Government 'Special Ed'


What follows is my recollections of my years in the public education system, which fortunately ended when I went to college. Because these events took place over a long period of time — what has, thus-far, been the majority of my life — I may have some of the sequences slightly out of order, but the actual details and overall picture is right.

When I attended elementary and early middle school, I was placed in “special education” (SE) classes; this was due to misdiagnosis on the part of whoever decided and lack of attention, boredom, and misbehavior on my part. In any event, the special education classes were entirely useless, and I didn’t learn anything from second until sixth grade in the classes I was in. By the time I was in seventh grade, I could barely spell or use proper grammar/punctuation and didn’t know how to add fractions. This was not unique to me, but was a reflection of what was (not) taught. Most of the day in special education classes was spent on humbug — liberal, PC feel-good non-sense. We spent a great amount of time playing games, or engaging in other “free-time” activities.

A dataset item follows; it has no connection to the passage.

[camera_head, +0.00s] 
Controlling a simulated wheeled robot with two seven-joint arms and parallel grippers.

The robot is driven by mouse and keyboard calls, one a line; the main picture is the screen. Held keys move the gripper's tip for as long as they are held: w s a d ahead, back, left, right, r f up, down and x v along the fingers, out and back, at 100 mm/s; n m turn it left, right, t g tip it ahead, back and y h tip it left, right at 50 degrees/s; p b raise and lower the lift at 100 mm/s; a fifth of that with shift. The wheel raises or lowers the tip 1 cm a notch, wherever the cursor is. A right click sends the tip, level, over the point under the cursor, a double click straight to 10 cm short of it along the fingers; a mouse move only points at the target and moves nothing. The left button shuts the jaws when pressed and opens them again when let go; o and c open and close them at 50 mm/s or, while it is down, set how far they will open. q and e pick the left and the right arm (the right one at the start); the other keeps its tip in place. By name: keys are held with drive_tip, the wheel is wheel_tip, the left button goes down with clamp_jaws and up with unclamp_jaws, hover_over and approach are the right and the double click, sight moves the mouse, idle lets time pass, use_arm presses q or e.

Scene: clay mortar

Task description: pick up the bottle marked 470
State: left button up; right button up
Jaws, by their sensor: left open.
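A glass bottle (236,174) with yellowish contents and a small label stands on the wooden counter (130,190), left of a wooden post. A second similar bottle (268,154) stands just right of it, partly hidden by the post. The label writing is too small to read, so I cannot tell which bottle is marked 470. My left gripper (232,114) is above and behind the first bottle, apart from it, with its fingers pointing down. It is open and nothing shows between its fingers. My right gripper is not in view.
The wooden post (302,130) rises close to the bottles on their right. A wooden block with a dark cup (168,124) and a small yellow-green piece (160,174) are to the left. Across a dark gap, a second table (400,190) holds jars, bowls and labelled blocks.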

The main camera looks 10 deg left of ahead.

Many of the kids in those special education classes had below average intelligence, although there were also others wrongly there for similar reasons as I was there. What the special education classes did was not in their best interest, and was a waste of time. Rather than spending additional time teaching important material, less time was spent teaching and demanding that students learn, more time spent on feel-goodism. There was even an idiotic “student of the month” feelgood award for the most exceptional student of the month, to which the moronic “We are the Champions” song was repeatedly played. What children of below-average intelligence, or with learning disabilities, need is not leftist feel-good coddling and “self-esteem” reassurance. What they need is to be held to the same meaningful standards — if they are to be educated — as others. They simply need to work and study longer to obtain the same degree of understanding.

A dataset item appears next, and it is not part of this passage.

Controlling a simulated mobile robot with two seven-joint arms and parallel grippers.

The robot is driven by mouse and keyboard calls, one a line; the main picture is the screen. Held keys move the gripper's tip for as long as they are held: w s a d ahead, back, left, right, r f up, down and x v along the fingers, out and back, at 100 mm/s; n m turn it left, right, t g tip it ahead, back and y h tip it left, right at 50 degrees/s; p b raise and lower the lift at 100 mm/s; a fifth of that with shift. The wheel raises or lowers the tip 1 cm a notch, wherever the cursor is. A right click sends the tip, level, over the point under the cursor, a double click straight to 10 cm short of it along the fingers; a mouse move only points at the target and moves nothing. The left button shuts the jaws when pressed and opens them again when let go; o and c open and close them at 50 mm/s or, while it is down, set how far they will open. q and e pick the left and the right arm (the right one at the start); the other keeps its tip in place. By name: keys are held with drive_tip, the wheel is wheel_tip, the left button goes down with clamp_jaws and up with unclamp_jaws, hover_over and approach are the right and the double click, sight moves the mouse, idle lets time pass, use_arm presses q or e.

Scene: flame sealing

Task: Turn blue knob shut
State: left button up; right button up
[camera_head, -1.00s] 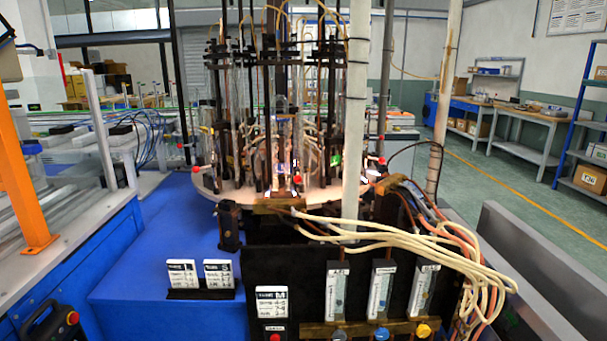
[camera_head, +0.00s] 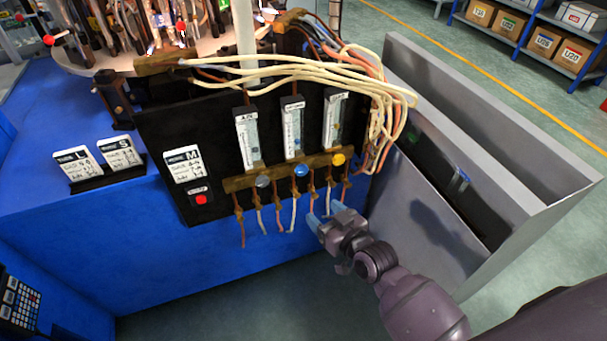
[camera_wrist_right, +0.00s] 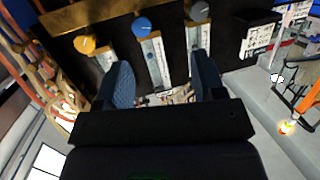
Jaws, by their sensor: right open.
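The blue knob (camera_head: 301,171) is the middle one of three knobs on a brass bar, below the middle flow meter. A grey knob (camera_head: 262,181) is to its left and a yellow knob (camera_head: 338,159) to its right. My right gripper (camera_head: 325,215) is open and empty, below and a little right of the blue knob, apart from it. In the right wrist view the blue knob (camera_wrist_right: 141,27) is beyond the open fingers (camera_wrist_right: 166,85), between the yellow knob (camera_wrist_right: 85,44) and the grey knob (camera_wrist_right: 198,10). My left gripper is not in view.
Flow meters (camera_head: 293,128) stand above the knobs on a black panel (camera_head: 165,130). Hoses hang below the brass bar (camera_head: 280,176), close to my right gripper. Pale cables (camera_head: 300,75) loop over the panel's top right.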

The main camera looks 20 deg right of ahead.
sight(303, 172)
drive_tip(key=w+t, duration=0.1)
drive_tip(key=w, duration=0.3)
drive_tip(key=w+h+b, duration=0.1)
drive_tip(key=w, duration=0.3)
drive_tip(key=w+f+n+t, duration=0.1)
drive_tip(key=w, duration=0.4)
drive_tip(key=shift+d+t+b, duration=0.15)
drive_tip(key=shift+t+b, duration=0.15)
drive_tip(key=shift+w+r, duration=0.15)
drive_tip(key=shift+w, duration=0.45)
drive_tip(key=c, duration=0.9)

In any event, returning to my story, by the time I was in 6th grade, I was almost completely in “mainstream” classes, except for English and perhaps Mathematics (I forget if I was in mainstream math by then). This was the end of elementary school, next was Middle School (a new creation then, a bridge between elementary and high-school). For some mysterious reason — apparently because the “difficulty” was greater — I was set back to completely special education classes in middle school. This infuriated me. To make matters worse, my special education teacher in middle school was a hyperactive control freak, who for some reason (probably a power kick) insisted on keeping me in special education classes, even though I excelled in mainstream classes when I started taking them. The alleged justification was my “behavior problems” in the special education classes, which of course was a natural result of resentment towards the complete worthlessness of the special education classes (again special education was a waste of time in which no learning took place, only leftist catering to the “self-esteem” of the students).

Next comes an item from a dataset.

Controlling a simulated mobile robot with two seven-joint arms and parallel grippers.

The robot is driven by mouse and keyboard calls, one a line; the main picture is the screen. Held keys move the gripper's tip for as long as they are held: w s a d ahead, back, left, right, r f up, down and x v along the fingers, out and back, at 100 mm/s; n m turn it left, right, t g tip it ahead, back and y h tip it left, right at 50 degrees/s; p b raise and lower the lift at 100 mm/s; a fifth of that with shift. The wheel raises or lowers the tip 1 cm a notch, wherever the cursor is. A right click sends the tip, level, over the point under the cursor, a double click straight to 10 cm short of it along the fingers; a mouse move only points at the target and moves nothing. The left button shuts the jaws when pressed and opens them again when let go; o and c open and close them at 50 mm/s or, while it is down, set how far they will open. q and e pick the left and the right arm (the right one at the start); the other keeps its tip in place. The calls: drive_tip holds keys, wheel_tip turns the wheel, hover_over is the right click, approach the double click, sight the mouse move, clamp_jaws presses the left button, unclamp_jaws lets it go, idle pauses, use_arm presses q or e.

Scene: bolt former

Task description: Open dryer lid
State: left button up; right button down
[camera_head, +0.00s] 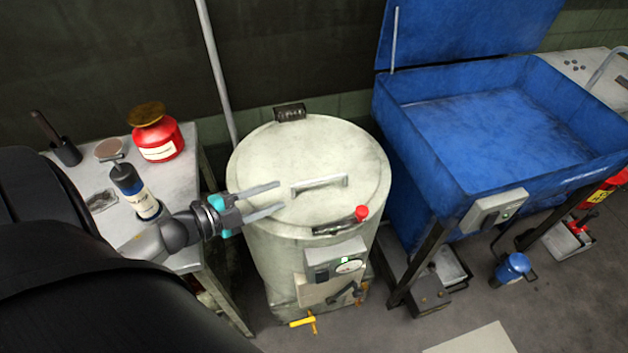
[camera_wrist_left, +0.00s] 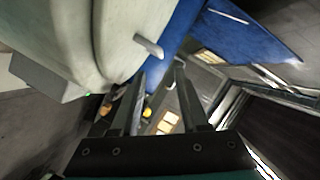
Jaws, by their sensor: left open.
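The dryer (camera_head: 275,255) is a pale, cream-coloured drum in the middle of the head view. Its round lid (camera_head: 300,150) lies shut on top, with a bar handle (camera_head: 320,183) across it. A latch with a red knob (camera_head: 362,212) is at the lid's front edge, and a dark hinge (camera_head: 290,112) is at the back. My left gripper (camera_head: 281,197) is open and empty at the lid's left side, its two fingers pointing towards the handle with a small gap between. The pale drum also fills the upper left of the left wrist view, with a short grey bar (camera_wrist_left: 148,45) near the open fingers (camera_wrist_left: 158,82).
A side table (camera_head: 190,190) with a red can (camera_head: 157,140) and a blue-and-white bottle (camera_head: 135,190) stands left. A blue parts washer (camera_head: 440,165) with its lid raised stands close on the right. A pole (camera_head: 217,70) rises behind. A yellow valve handle (camera_head: 302,321) is low in front.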

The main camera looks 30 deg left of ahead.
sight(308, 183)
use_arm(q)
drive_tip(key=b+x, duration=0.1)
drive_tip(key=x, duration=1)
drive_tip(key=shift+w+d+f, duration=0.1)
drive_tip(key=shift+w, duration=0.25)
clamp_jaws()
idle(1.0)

Fortunately, I was in completely mainstream classes by the end of 8th grade, no thanks to my SE teacher. It happened because of a commitment I made to myself to not let my anger at the situation hold me back; yet, it didn’t happen before an incident with the teacher, in which I said ” F__k You” to her. This is by far my fondest memory of the entire time I was in special education. My mainstream science teacher initially recommended that I take honors science in high-school, but than changed his recommendation after my special education teacher talked with him, so I had to take “regents” science my 1st and 2nd year in high-school. I cannot fathom any explanation for this, other than that my special education teacher felt the need to somehow extend her control over me partially into high-school.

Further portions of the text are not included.